TASK GOAL>
Each line below should be reproduced without any alteration.
──────────────────────────────
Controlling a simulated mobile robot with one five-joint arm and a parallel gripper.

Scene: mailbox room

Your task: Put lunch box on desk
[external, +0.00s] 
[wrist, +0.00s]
──────────────────────────────
EXPECTED ANSWER>
Controlling a simulated mobile robot with one five-joint arm and a parallel gripper.

Scene: mailbox room

Your task: Put lunch box on desk
[external, +0.00s] 
[wrist, +0.00s]

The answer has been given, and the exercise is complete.